In the 1950’s it was very common to organize Hot Rod and Custom Car shows at the local parking lots large public facilities as drug stores, stadiums etc. The parking lots were huge easily accessible and it was easy to rope off a section for the show. One of the most famous of these parking lot Shows was a show with high end custom cars held at an Los Angeles Thrifty Drug store in May 1954 which we covered in this CCC-Article.

Since we did that article I have been collecting photos of outdoor parking lot car shows I came across to add to this what I hope to become a series on parking lot car show articles. Several early and mid 1950’s magazines had a few photos taken at these parking lot shows which I had not been able to identify until I came across an article on the Hot Rod Magazine Article featuring some really great photos taken by Rick Rickman.
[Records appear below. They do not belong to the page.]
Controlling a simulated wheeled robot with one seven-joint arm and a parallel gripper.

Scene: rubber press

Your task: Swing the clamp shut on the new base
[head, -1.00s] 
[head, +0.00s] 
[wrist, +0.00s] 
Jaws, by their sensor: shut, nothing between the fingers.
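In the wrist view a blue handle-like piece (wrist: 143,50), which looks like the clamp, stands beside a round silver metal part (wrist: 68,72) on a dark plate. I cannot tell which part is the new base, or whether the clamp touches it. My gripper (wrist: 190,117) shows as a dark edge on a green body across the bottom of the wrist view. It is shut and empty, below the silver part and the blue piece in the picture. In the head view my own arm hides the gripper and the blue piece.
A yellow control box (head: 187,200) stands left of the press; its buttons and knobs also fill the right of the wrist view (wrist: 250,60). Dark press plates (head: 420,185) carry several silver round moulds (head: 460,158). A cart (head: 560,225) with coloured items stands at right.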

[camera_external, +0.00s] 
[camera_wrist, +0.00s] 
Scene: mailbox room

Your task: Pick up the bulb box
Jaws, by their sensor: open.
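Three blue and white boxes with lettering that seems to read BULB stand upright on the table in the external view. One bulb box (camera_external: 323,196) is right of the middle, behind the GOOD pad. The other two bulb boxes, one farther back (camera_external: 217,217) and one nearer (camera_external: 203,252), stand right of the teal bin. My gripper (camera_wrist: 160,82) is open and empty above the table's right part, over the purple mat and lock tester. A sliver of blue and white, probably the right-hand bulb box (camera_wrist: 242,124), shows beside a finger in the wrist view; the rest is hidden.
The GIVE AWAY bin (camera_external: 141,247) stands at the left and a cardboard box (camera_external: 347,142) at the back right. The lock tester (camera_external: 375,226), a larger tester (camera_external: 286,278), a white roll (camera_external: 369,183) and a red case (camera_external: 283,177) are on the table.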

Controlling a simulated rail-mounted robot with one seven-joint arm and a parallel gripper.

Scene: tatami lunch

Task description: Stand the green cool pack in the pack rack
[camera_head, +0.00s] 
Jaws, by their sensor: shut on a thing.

One photo in particular stood out to me. A picture taken at a Thrifty Drug store in May 1955 showing the Hirohata Mercury, in it later lime gold paint, Dave Bugarin’s 1951 Mercury and Bob Dofflow’s ’49 Ford. And while drooling over that photo I realized I had seen a few more photos taken at the same location, and now I was able to place them all at one May 5th, 1955 event held at the Thrifty Drug Store at the corner of Vermont Avenue and Hollywood Blvd. in Los Angeles. And, perhaps just as important. The photo caption from the Hot Rod magazine article explained why these car shows were held at the Thrifty Drug Show… and how it was possible that all these high end Custom Cars were at this and the 1954 show.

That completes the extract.